Your goal:
Locate the lines that hold the string "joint". Copy every such line.

Records shown:
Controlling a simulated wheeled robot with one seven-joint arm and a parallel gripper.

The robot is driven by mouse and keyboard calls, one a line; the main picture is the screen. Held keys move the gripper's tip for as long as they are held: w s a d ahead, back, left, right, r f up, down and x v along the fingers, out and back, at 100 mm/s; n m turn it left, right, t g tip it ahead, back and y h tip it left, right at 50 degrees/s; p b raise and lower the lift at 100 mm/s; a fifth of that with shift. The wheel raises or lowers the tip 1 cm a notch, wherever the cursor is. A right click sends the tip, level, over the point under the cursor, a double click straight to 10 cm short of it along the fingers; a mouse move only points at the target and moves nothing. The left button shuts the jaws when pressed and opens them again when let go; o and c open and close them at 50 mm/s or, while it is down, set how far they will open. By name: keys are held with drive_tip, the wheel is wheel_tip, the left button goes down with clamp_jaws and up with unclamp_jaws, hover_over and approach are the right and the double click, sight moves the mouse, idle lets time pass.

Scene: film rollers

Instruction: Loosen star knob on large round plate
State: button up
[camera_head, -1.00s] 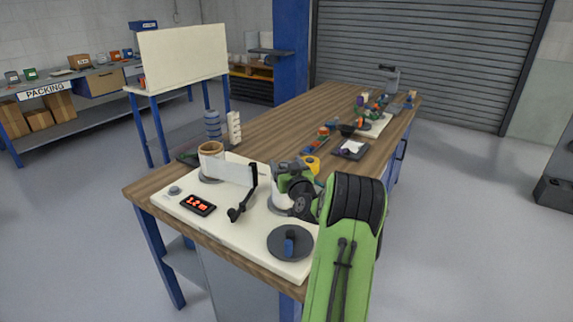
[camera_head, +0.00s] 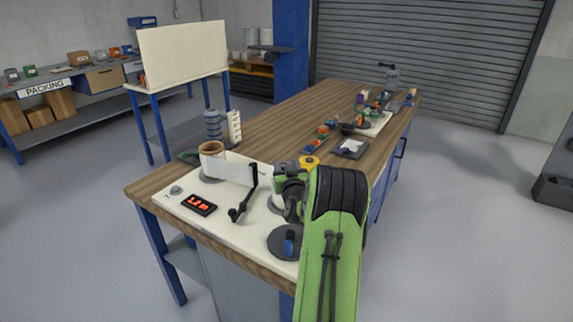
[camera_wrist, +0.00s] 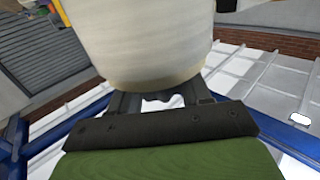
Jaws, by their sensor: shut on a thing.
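A large round dark plate (camera_head: 278,251) lies at the front right of the cream board, partly hidden by my green arm. A blue knob (camera_head: 289,243) stands at its middle; its star shape is too small to make out. My gripper (camera_head: 282,187) is behind and above this plate, apart from the knob. It is at the white roll (camera_head: 274,205) on the board. In the wrist view, the pale, smooth roll (camera_wrist: 150,45) fills the upper middle against my gripper (camera_wrist: 160,101). The fingers appear shut on the roll; their tips are hidden behind it.
A black crank-like arm (camera_head: 245,195), a red-lit display (camera_head: 199,204) and a brown-cored roll (camera_head: 211,152) with a white web stand left of my gripper. Several small parts lie farther along the wooden table (camera_head: 255,135).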

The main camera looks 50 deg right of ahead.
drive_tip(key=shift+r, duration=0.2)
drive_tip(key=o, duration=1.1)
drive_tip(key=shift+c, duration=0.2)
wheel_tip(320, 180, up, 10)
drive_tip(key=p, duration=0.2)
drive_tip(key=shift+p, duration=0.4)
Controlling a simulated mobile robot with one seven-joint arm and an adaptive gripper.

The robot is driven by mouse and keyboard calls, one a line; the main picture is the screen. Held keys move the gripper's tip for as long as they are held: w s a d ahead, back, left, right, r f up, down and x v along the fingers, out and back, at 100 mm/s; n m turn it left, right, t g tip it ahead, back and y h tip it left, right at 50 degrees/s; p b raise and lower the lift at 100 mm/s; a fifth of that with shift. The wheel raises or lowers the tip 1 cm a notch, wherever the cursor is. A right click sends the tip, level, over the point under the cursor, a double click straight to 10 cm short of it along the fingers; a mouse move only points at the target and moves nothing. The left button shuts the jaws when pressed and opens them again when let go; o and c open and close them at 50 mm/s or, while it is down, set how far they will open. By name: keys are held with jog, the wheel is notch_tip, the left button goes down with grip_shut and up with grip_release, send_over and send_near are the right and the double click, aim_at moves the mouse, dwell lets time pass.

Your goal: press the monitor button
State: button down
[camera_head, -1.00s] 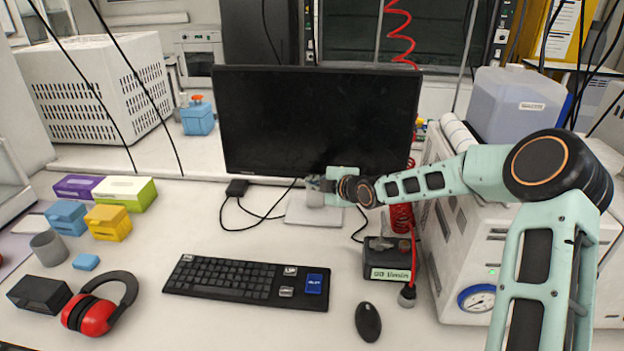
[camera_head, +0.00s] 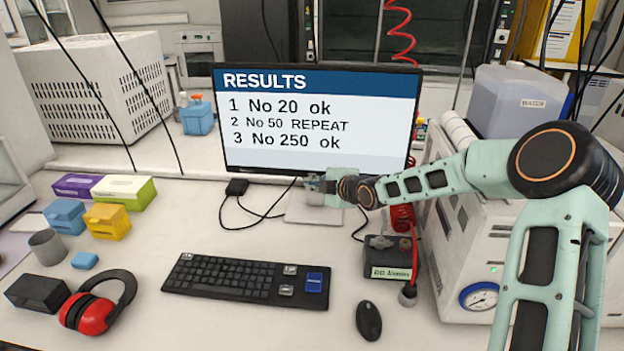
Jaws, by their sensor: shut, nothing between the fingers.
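The monitor (camera_head: 316,121) stands at the back middle of the bench. Its screen is lit and reads "RESULTS" with three lines: "1 No 20 ok", "2 No 50 REPEAT", "3 No 250 ok". My gripper (camera_head: 311,183) is just below the monitor's lower edge, in front of its stand (camera_head: 313,212), pointing left. It is shut and empty. The monitor's button is not discernible; I cannot tell whether the fingers touch it.
A keyboard (camera_head: 246,280) and a mouse (camera_head: 368,320) lie in front. A small dark device (camera_head: 390,257) with a label stands right of the stand. Red ear defenders (camera_head: 92,310) and small boxes are at the left. Cables run beside the stand.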

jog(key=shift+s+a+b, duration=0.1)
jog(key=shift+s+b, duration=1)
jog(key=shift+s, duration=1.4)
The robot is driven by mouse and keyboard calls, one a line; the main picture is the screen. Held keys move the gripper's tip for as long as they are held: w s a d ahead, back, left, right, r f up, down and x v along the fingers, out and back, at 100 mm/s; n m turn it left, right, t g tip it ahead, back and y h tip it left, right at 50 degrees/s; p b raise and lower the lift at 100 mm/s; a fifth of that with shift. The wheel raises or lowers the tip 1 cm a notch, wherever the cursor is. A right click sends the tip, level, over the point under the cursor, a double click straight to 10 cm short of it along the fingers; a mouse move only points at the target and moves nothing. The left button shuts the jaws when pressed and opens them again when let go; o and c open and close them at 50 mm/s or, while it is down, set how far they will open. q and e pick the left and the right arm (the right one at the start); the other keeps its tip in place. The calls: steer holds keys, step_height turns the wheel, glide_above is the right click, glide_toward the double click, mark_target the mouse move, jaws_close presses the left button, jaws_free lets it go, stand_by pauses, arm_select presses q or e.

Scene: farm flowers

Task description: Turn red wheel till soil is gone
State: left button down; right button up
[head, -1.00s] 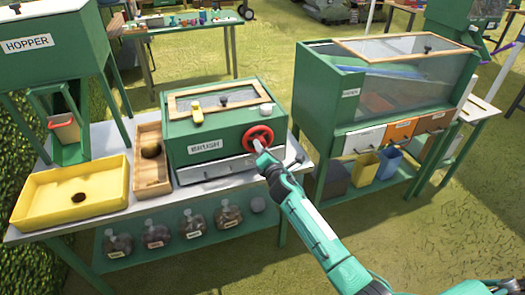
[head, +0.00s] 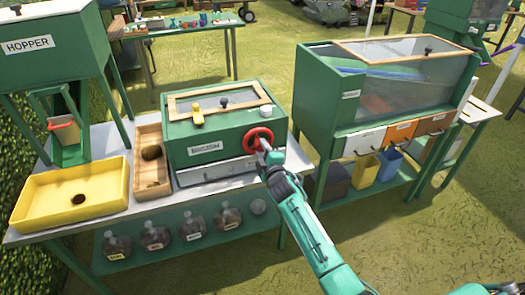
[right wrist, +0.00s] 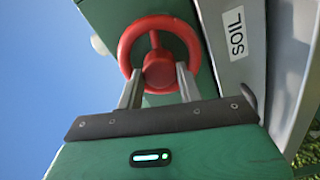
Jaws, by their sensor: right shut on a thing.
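The red wheel (head: 251,135) sits on the right part of the front of a green box (head: 222,132) on the metal-topped bench. My right gripper (head: 263,146) comes from the lower right and is shut on the wheel. In the right wrist view, the fingers of my right gripper (right wrist: 158,80) sit on both sides of the red hub of the wheel (right wrist: 160,68). A white label reading SOIL (right wrist: 236,33) shows beside the wheel there. The box's front label (head: 205,147) is blurred in the head view. Soil inside the box cannot be made out. My left gripper is out of view.
A yellow tray (head: 40,195) and a wooden box (head: 148,180) stand left of the green box. A hopper (head: 45,45) is at the far left. Several jars (head: 155,237) sit on the shelf below. A glass-fronted green cabinet (head: 400,85) stands to the right.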

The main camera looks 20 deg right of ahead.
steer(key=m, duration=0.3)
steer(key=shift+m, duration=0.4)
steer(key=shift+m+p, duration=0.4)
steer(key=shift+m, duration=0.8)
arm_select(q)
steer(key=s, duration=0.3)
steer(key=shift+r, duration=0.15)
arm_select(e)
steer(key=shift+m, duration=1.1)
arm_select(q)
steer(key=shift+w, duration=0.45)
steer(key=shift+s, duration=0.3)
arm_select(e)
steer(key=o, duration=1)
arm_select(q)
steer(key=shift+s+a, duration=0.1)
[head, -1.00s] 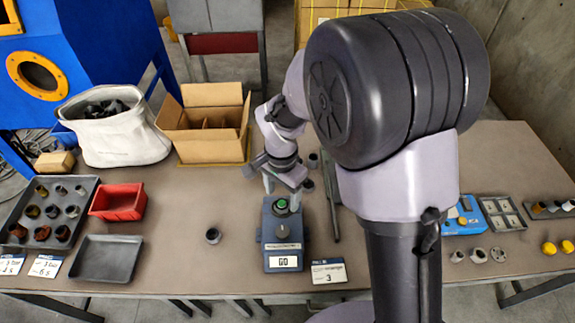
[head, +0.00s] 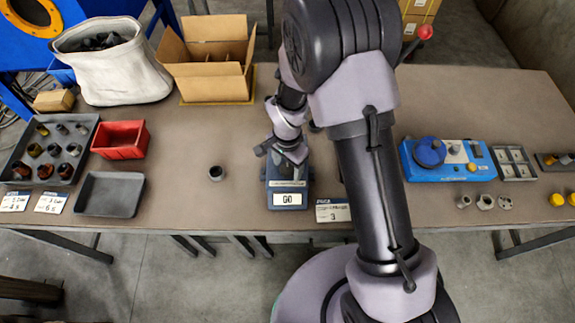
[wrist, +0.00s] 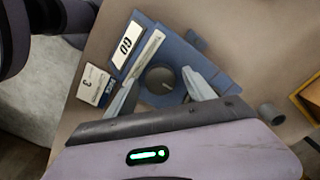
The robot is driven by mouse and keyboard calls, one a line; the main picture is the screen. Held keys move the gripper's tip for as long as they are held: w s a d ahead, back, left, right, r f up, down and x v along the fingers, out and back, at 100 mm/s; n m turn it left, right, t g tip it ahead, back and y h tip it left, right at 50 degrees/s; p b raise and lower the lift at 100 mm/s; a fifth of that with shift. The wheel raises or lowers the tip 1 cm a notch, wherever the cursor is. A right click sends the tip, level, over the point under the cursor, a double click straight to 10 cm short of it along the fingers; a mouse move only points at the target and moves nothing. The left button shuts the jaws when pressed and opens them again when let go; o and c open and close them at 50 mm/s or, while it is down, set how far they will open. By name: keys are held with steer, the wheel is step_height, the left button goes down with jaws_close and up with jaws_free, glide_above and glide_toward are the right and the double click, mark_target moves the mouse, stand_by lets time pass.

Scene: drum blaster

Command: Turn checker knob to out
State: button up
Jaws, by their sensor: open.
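The checker (head: 289,207) is a blue-grey box with a "GO" label on its front, standing near the table's front edge. It also shows in the wrist view (wrist: 198,62). Its round dark knob (wrist: 160,78) has a small light mark and shows in the wrist view. In the head view my arm hides the knob. My gripper (wrist: 172,56) is open over the checker's top. Its two pale fingers stand on either side of the knob. I cannot tell whether they touch it.
A card marked 3 (head: 332,211) lies right of the checker. A dark ring-like part (head: 216,173) stands to its left. A blue device with a round dial (head: 430,153) is to the right. The table between the grey tray (head: 110,194) and the ring is clear.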

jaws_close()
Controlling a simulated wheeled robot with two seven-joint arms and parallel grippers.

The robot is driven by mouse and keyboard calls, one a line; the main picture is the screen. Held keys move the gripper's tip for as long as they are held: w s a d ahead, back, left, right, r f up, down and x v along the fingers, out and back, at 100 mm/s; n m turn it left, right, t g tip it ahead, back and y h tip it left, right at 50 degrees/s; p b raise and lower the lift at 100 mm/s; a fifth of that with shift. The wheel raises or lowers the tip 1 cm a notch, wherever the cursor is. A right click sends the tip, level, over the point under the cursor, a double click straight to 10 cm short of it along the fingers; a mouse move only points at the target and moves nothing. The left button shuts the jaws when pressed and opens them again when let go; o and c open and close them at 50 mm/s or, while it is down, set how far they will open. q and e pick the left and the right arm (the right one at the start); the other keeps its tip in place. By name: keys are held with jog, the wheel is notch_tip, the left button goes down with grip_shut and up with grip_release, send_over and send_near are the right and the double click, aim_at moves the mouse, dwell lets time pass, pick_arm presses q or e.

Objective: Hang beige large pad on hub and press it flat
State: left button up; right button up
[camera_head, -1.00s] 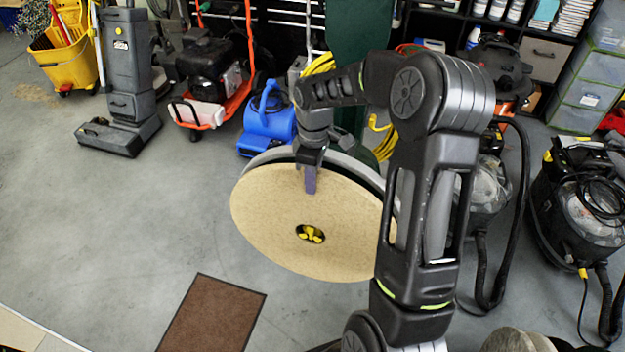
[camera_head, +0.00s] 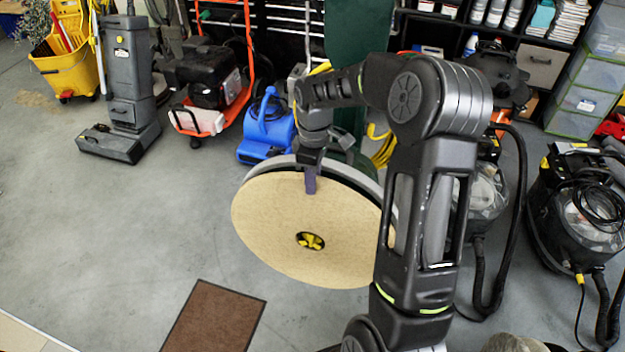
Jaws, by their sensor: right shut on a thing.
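The large beige round pad (camera_head: 285,239) faces me, tilted, against the round head of a floor machine (camera_head: 372,182). The yellow hub (camera_head: 310,241) shows through the pad's centre hole. My right gripper (camera_head: 311,184) is at the pad's upper edge, with a purple-grey finger over its front face, shut on the pad. A grey and dark rim shows behind the pad's top edge. My right forearm hides the pad's right edge. My left gripper is not in view.
A brown mat (camera_head: 214,316) lies on the floor in front. A blue blower (camera_head: 267,128), an upright machine (camera_head: 128,85) and a yellow mop bucket (camera_head: 68,55) stand behind left. Vacuums (camera_head: 575,210) stand at the right. The left floor is clear.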

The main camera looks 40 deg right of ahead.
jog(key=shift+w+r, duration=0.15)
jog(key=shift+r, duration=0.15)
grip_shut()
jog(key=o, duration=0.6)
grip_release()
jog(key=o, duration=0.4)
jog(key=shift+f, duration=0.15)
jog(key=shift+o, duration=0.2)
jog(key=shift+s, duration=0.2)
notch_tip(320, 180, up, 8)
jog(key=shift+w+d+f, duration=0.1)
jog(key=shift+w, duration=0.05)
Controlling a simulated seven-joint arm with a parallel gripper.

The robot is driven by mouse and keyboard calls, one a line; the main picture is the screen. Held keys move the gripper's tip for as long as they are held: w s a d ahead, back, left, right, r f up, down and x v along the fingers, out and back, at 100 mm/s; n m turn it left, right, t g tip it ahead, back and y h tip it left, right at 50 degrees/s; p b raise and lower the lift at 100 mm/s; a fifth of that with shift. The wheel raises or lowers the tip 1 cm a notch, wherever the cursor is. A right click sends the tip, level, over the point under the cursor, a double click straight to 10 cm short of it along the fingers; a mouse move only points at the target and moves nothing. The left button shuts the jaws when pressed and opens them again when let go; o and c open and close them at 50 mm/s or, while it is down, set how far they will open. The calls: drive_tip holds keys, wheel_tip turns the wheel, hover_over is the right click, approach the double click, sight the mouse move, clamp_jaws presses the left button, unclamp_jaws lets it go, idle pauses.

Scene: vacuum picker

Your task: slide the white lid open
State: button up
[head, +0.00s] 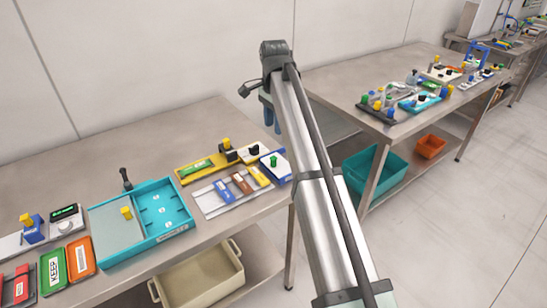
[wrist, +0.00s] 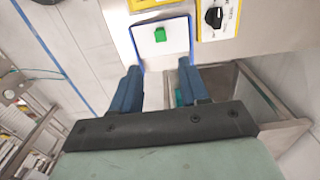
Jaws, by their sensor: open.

Correct response:
Controlling a simulated wheeled robot with one seven-joint arm and a parallel gripper.
Controlling a simulated mobile robot with one seven-joint arm and an adaptive gripper.
Controlling a simulated wheeled robot with two seven-joint arms and parallel grippers.
Controlling a simulated seven-joint arm with a parallel gripper.

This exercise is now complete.